I feel as parents, we need to believe in our children when they are faced with new challenges. We need to be confident they will be successful. When they do fall/fail (which is OK) we are there to dust them off, love them, and encourage them to try again. It’s what parents do.
Otherwise what we’re really saying is, “I don’t believe you can do this. I don’t have confidence in your ability to cope or handle new and different situations.”
Parents often pass their anxiety and fears onto their children through their well-intentioned “smoothing-the-way.” How many of you have worried about: who your son will sit with on the bus; who will be in his bunk; homesickness; organizing a play date with other campers just so he knows someone?
The above topics, as well as any other areas of concern, should all be talked over and considered with your child. When speaking about any concern – be confident – believe in your child’s ability to handle the challenge. Talk about positive outcomes. “It’s OK if you are homesick – your counselor will be there for you and teach you skills to help deal with the feelings of missing home. You will use these skills the rest of your life!”

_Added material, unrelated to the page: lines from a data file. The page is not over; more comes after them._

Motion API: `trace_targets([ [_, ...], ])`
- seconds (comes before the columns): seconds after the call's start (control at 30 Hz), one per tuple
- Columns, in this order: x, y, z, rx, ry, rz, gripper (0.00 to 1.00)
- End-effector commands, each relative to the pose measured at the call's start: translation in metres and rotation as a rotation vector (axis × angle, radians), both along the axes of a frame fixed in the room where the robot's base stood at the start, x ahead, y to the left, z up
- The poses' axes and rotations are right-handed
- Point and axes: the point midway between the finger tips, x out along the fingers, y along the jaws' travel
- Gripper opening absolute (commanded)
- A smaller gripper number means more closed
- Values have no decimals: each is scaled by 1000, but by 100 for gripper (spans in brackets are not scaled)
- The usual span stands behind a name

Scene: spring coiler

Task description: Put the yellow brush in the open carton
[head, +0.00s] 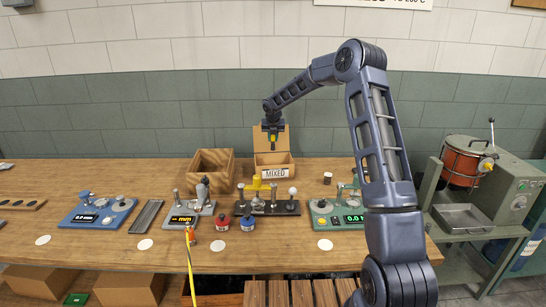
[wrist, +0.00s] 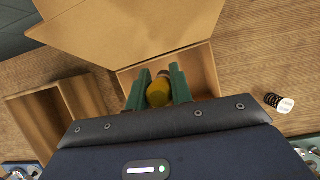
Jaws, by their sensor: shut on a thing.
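The yellow brush (wrist: 158,93) is held between the two green fingers of my gripper (wrist: 158,88) in the wrist view. In the head view my gripper (head: 272,136) hangs pointing down above the open carton (head: 284,159), which bears a label reading MIXED. The carton's lid stands raised at its back; the carton also shows in the wrist view (wrist: 204,66), below and around the fingers. The brush appears over the carton's opening. Its lower end and its exact height above the carton floor are hard to tell.
An open wooden box (head: 211,162) stands just left of the carton. A small dark jar (wrist: 279,103) stands to the right. Gauges stand on both sides of the bench.

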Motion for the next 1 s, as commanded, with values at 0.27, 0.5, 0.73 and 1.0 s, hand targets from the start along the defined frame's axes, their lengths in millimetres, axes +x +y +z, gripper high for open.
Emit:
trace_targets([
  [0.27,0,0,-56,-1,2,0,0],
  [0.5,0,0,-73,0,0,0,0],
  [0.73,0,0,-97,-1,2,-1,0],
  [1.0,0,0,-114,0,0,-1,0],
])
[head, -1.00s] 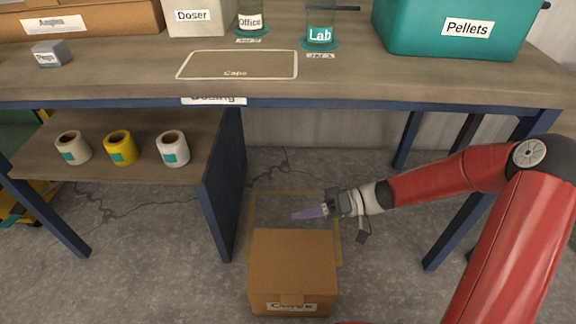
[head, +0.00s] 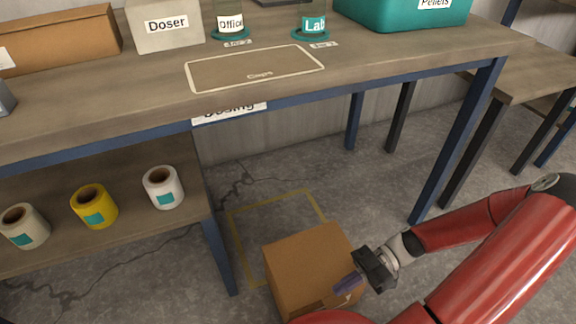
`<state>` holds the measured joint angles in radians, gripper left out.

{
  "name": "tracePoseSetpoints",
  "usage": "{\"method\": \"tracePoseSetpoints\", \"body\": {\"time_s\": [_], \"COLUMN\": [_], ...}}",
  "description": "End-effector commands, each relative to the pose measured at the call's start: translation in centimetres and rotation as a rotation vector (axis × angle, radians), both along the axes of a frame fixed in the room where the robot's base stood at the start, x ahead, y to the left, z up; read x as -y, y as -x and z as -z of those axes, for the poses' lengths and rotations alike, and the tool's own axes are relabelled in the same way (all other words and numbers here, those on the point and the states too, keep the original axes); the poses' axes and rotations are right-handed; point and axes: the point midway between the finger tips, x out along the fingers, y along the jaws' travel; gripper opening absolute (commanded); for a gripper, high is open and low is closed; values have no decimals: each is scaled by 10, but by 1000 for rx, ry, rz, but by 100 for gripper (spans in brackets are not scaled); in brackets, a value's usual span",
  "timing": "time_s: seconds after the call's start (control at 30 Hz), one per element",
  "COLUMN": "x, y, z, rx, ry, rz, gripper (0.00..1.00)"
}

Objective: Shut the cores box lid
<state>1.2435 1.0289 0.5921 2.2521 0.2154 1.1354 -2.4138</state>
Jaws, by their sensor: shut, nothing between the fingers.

A successful camp experience starts at home – with you. Your son is coming to camp – be excited, optimistic and proud that your son is taking the lead in finding his independence and self-reliance. Camp is an extraordinary experience which will provide a lifetime of friends, skills and influence the person he will become. Celebrate his soon-to-be adventure – he is going to remember this for the rest of his life!
I hope I have given you a look into what you should expect – after all it’s the unknown which scares us most.
In closing know this: we have never lost a potential camper to concerns or worries a parent has had prior to or during camp. We have, however, lost a few potential camp parents. Please share our commitment and belief in your son – he can do it!
Camp is set up for your son to be successful, not just at camp, but in life – remember this.